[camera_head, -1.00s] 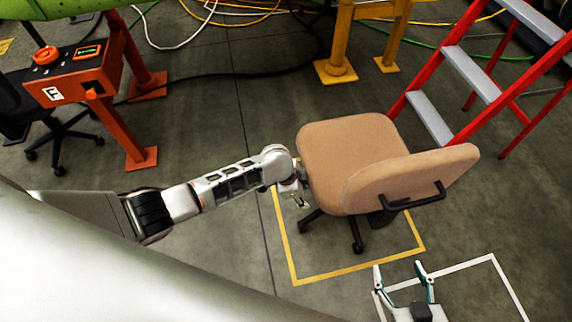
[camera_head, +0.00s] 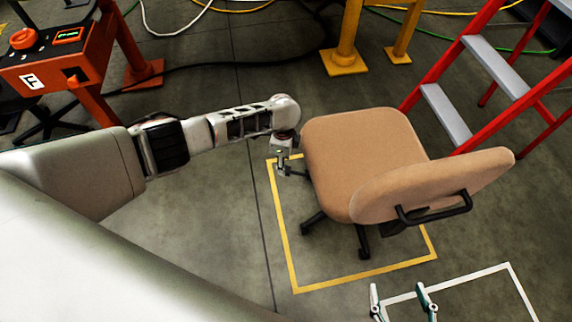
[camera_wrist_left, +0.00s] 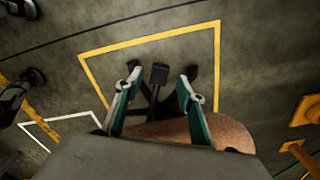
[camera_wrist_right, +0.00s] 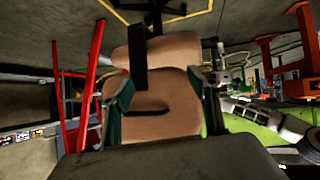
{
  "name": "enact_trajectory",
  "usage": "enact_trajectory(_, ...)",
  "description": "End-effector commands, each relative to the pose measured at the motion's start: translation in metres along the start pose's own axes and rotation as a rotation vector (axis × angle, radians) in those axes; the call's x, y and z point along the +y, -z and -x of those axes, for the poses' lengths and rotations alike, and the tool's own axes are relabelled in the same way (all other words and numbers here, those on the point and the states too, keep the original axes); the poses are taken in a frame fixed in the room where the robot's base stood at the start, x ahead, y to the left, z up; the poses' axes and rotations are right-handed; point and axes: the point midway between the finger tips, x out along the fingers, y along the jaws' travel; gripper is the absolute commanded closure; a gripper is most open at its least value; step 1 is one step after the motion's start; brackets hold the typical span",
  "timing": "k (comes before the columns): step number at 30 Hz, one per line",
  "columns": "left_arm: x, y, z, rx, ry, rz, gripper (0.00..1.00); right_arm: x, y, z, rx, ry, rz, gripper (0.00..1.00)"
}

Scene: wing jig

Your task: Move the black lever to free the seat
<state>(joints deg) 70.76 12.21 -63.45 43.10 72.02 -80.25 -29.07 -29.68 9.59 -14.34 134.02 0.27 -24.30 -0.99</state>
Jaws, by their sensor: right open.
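The tan office chair (camera_head: 365,155) stands inside a yellow floor outline. In the left wrist view a black lever with a flat paddle end (camera_wrist_left: 159,73) shows beside the chair's seat edge (camera_wrist_left: 225,132). My left gripper (camera_wrist_left: 158,80) is open, its fingers on either side of the paddle in that picture; I cannot tell if they touch it. In the head view my left gripper (camera_head: 287,167) is beside the seat's left edge, and the lever is not distinguishable there. My right gripper (camera_head: 402,300) is open and empty near the bottom edge, apart from the backrest (camera_head: 435,185).
A red stepladder (camera_head: 450,70) stands behind the chair at the right. Yellow stands (camera_head: 345,60) and cables are at the back. An orange-red control stand (camera_head: 65,70) is at the left. A white floor outline (camera_head: 515,280) lies at the lower right, on open floor.

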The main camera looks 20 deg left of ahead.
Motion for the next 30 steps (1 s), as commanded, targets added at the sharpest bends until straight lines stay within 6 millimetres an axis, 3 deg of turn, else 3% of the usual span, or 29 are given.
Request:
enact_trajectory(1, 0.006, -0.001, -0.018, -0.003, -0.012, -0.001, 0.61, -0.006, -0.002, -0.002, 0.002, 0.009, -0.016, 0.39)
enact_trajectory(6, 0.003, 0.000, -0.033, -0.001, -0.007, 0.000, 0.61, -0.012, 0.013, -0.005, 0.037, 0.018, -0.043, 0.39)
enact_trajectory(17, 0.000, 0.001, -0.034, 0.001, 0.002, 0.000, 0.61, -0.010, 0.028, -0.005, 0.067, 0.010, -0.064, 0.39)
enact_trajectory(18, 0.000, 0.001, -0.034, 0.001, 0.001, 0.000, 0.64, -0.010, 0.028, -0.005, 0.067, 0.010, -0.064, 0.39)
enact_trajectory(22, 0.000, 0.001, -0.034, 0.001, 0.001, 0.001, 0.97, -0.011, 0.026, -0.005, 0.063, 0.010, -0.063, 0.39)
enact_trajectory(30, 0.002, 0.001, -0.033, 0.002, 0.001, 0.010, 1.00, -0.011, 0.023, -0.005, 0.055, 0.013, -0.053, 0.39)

================================

Directive: Collect each line holding the string "columns".

Exercise response:
  "timing": "k (comes before the columns): step number at 30 Hz, one per line",
  "columns": "left_arm: x, y, z, rx, ry, rz, gripper (0.00..1.00); right_arm: x, y, z, rx, ry, rz, gripper (0.00..1.00)"

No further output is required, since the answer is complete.